The government has also set limits for growing plants. Regarding cannabis, anything above five plants is a criminal offense. Possession of five or less is a misdemeanor. Note, this applies to plants with more than 0,3% THC (the active chemical in cannabis) in the total weight of the plants. For mushrooms, the limit is 40 plants.

The question of whether this is liberal will depend on the enforcement by police. Generally, the Czech Republic has quite a liberal reputation as far as marijuana use goes. Personal observation and anecdotal evidence suggest that the use of marijuana is more open compared to Anglo Saxon countries. Plus official results have shown young Czechs to be among the more regular uses in Europe. A 2009 report from the European Monitoring Center showed the Czech Republic coming in among the countries with the highest prevalence of use in a number of age categories.

Before getting into the debates over the effectiveness of the policy, it might be useful to compare the Czech Republic to that other nation of drug liberalism, the Netherlands. In some respects the countries are similar as the Netherlands also differentiates between misdemeanor and criminal amounts. One difference is that the decriminalized limit for marijuana is 5 grams and hard drugs 0.5. In other words the Czech limits are three times that of the Netherlands. There is also another important distinction: the police and courts in the Netherlands practice the policy of non-prosecution.

When I asked Dr. Blažejovský how the Czech Republic compares, he said it wasn’t a matter of the “Dutch model.”  He defined the police’s official approach like this: “[Harm reduction] is an approach specifically for non-government non-profit organizations, which are engaged in above all secondary and tertiary prevention in drug problems. The approach of the police is a priori punitive as the law dictates. At the same time, we strongly support primary prevention; that is when people don’t start using drugs at all.”

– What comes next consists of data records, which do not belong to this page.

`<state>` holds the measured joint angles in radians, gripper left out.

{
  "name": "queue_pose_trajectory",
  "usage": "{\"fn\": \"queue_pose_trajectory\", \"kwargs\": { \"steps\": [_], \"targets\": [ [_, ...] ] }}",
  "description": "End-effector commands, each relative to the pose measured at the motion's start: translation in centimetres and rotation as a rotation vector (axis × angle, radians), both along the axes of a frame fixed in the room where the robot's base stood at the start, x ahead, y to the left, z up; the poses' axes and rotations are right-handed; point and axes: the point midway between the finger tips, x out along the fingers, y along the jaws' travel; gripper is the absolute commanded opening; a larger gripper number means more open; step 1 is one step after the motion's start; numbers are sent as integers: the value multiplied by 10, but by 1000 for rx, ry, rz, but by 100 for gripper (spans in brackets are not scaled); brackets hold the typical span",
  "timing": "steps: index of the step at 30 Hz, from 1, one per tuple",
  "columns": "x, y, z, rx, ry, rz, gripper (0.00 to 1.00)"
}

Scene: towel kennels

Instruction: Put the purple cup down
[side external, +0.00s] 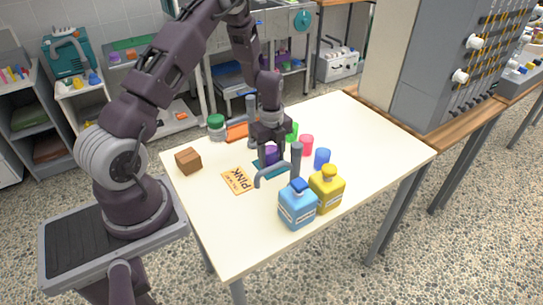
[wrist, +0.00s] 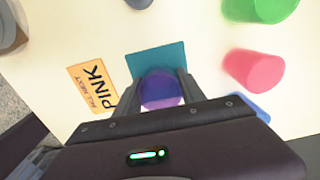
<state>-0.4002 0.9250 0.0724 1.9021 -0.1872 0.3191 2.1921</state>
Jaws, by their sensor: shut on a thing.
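The purple cup (wrist: 162,90) is between the two fingers of my gripper (wrist: 161,92), which is shut on it. In the side external view the purple cup (side external: 271,154) shows partly behind the fingers, low over the table. A teal square (wrist: 157,57) lies on the table under or just beyond the cup; its corner also shows in the side external view (side external: 257,168). I cannot tell whether the cup touches the square. My gripper (side external: 270,155) points down at the middle of the table.
A pink cup (side external: 306,145), a green cup (side external: 292,132) and a blue cup (side external: 322,159) stand close by. A "PINK" card (side external: 238,181) lies left. Blue (side external: 297,207) and yellow (side external: 327,190) bottles stand in front. A brown block (side external: 188,160) is left. The table's right side (side external: 380,140) is clear.

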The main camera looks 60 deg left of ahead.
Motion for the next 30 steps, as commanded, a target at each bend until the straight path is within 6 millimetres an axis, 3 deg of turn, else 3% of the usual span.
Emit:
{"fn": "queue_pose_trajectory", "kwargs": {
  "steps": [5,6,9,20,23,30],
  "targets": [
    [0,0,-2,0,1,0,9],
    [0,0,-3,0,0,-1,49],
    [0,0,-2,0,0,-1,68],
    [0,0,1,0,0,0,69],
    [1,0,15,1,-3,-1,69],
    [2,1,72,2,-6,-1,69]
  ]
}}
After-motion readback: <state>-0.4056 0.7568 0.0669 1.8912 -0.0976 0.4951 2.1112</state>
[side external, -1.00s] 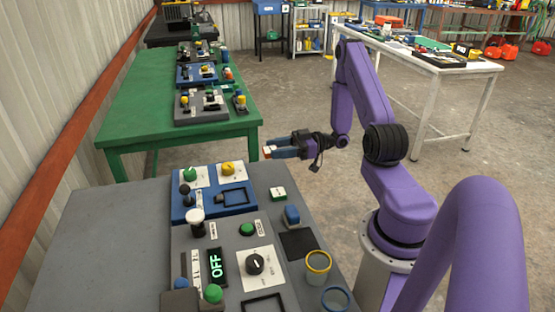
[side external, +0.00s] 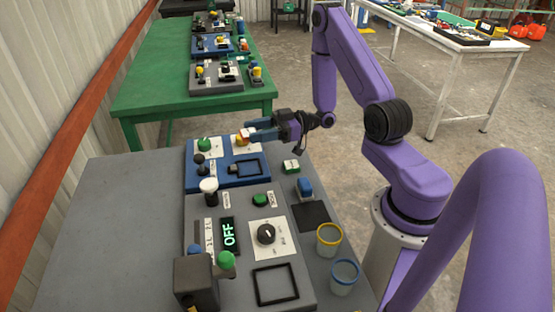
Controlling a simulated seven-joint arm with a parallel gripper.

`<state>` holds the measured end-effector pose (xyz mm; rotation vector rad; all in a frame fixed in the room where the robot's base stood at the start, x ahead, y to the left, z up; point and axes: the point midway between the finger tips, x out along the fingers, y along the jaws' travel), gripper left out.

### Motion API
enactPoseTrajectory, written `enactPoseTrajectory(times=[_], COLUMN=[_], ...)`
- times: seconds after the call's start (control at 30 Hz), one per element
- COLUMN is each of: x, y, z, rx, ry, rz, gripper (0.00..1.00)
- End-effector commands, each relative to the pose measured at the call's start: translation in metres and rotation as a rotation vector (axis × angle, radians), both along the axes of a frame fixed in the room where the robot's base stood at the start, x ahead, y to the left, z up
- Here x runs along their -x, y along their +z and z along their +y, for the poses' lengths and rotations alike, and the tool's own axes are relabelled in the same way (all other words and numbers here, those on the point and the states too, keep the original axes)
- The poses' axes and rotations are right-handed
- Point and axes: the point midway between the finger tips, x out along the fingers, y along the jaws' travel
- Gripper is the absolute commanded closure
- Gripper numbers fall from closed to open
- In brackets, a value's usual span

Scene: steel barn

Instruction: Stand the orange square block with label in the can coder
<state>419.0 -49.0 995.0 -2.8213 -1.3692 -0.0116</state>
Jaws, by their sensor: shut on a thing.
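My gripper (side external: 254,134) is shut on a small orange and white block (side external: 246,132), held at the far right end of the blue panel. The block shows only in part between the blue fingers and overlaps the yellow knob in the picture, so I cannot tell its height above the panel or whether it touches. No part is clearly marked as the can coder. A grey panel (side external: 208,228) with a green OFF display (side external: 228,235), a black dial (side external: 266,234) and a square black frame (side external: 275,284) lies nearest the camera.
The blue panel (side external: 222,178) carries knobs and a dark rectangular frame (side external: 246,167). A yellow-rimmed cup (side external: 329,241) and a blue-rimmed cup (side external: 344,278) stand at the right. A dark box (side external: 197,279) stands at front left. The grey table (side external: 120,235) is bare at left.

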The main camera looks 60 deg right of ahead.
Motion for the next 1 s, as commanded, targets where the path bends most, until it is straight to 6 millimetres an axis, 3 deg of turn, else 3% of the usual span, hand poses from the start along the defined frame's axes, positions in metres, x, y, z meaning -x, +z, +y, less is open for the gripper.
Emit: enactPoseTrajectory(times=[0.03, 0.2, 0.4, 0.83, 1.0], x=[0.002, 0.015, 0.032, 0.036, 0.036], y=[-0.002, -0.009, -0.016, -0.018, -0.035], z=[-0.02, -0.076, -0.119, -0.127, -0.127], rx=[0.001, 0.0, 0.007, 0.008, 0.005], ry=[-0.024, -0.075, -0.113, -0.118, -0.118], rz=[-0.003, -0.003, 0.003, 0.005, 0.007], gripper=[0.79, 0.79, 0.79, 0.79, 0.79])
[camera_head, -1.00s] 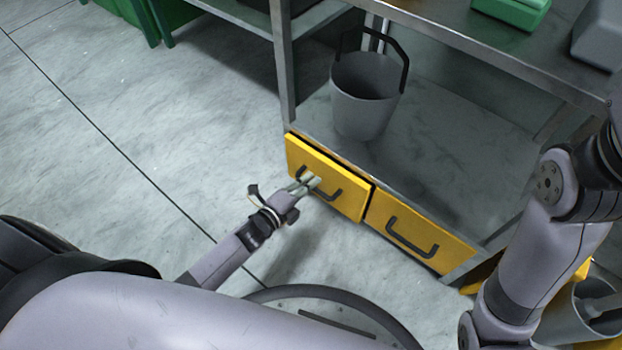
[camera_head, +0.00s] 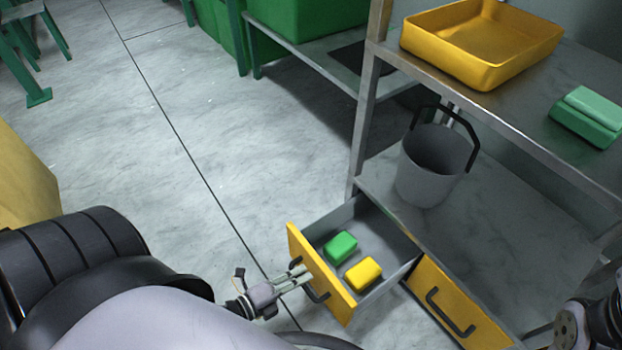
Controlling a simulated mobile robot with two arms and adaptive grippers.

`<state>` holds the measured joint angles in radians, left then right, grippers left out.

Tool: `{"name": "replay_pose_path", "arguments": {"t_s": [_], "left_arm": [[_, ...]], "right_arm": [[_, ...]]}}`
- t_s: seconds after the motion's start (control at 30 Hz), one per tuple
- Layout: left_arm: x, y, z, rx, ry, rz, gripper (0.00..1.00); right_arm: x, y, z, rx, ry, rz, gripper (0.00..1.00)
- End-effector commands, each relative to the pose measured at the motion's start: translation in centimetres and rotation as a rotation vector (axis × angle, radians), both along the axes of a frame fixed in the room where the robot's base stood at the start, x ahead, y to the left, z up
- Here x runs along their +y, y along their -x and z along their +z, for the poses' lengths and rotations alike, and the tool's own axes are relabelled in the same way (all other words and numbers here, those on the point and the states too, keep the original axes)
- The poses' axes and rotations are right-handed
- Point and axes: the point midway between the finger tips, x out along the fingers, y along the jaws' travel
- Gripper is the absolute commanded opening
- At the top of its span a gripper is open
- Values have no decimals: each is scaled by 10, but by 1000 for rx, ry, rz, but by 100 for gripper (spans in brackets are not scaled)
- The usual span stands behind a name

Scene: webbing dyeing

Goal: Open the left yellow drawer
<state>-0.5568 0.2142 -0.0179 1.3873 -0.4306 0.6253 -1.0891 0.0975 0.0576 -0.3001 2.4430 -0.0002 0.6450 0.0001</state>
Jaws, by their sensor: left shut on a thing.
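The left yellow drawer (camera_head: 295,245) is pulled well out from under the metal table. Its grey inside shows, with a green block (camera_head: 341,246) and a yellow block (camera_head: 363,273) lying in it. My left gripper (camera_head: 300,273) is shut on the black handle (camera_head: 318,292) at the drawer's front. The right yellow drawer (camera_head: 432,281) is shut, with its black handle facing out. Part of my right arm shows at the lower right edge; its gripper is out of view.
A grey bucket (camera_head: 430,170) with a black handle stands on the lower shelf (camera_head: 530,220). On the upper shelf are a yellow tray (camera_head: 450,62) and a green box (camera_head: 585,122). Green crates (camera_head: 300,18) stand behind. The floor to the left is open.

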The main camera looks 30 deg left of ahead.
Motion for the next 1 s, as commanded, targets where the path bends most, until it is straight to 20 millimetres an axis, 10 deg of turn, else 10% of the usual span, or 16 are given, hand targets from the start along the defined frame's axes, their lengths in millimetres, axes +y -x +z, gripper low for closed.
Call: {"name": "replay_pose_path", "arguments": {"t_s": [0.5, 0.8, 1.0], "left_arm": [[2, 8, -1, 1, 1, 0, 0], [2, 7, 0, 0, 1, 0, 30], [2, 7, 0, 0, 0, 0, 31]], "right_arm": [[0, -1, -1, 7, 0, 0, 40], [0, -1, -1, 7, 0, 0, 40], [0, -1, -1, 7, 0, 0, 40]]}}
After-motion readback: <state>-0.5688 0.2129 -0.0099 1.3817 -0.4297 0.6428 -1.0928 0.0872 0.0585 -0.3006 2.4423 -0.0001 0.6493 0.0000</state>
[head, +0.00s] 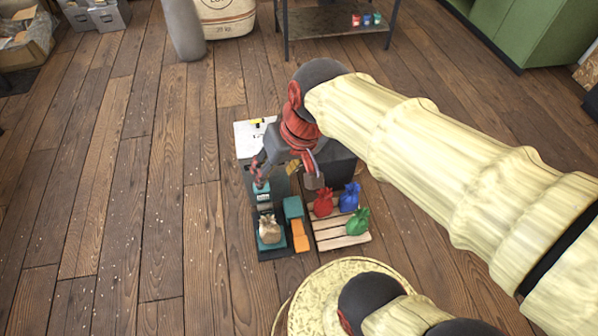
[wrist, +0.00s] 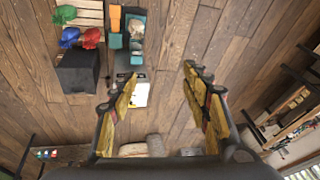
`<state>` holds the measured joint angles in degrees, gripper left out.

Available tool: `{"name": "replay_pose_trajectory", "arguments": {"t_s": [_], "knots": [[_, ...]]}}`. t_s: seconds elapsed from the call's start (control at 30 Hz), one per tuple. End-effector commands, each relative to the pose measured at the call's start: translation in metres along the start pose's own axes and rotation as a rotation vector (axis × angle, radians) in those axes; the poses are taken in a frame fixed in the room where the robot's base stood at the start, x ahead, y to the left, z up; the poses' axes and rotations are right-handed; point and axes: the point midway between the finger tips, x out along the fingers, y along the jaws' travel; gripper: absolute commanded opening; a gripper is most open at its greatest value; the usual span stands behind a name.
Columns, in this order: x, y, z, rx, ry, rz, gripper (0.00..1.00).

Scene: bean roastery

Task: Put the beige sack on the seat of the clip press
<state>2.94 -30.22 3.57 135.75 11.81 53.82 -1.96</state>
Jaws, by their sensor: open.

As far as a person’s rights go, he said, “An individual has above all the obligation to obey the request of a police officer to handover drugs. If the police officer has reasonable suspicion that the suspect has drugs on his/her person, and doesn’t hand them over on demand or only part/some of them; the officer can confiscate them and for this purpose can conduct with the agreement of a state attorney a body search. The agreement of the state attorney isn’t immediately necessary, if there is a danger of delay, i.e. when for example there is reasonable fear that the suspect will flee, hide or throw way the drugs. The state attorney subsequently gives his consent. However, confiscated drugs are officially recorded and handed over for destruction. The suspect will be prosecuted for either an offense or a crime depending on the size of the quantity of drugs they had on his/her person.”

Criminal possession of drugs can include imprisonment. For cannabis, it can be up to one year. For psychotropics the punishment can be up to two years. For further information on Czech drugs laws a summary press release developed by the National Monitoring Center for Drug and Drug Addiction, Center for Addiction Studies and the National Antidrug Center can be found here (in Czech).

For many the flip side to more permissive drug laws is adequate secondary and tertiary prevention; that is prevention for people who already use. Dr. Ivan Douda from Drop In, Prague ( shared some information on what his center and others provide.

On the question of the variety of services available he said, “There exists a good network of these services, mostly non-government, outpatient consulting and treatment, residential, follow-up care, substitution programs, street work, though they certainly won’t expand as a result of this law. Language facilities in various institutions vary greatly, though most often there is English.”

“Drop in Prague has programs, counseling, needle exchange, foodstuffs, HIV and hepatitis tests, substitution programs, administering of methadone in the form of Subutex, street work, a center for follow up care, a center for families and a street work program. We provide educational and traineeship programs for professionals and students and workers participate in prevention activities mainly with youth through discussions and lectures.”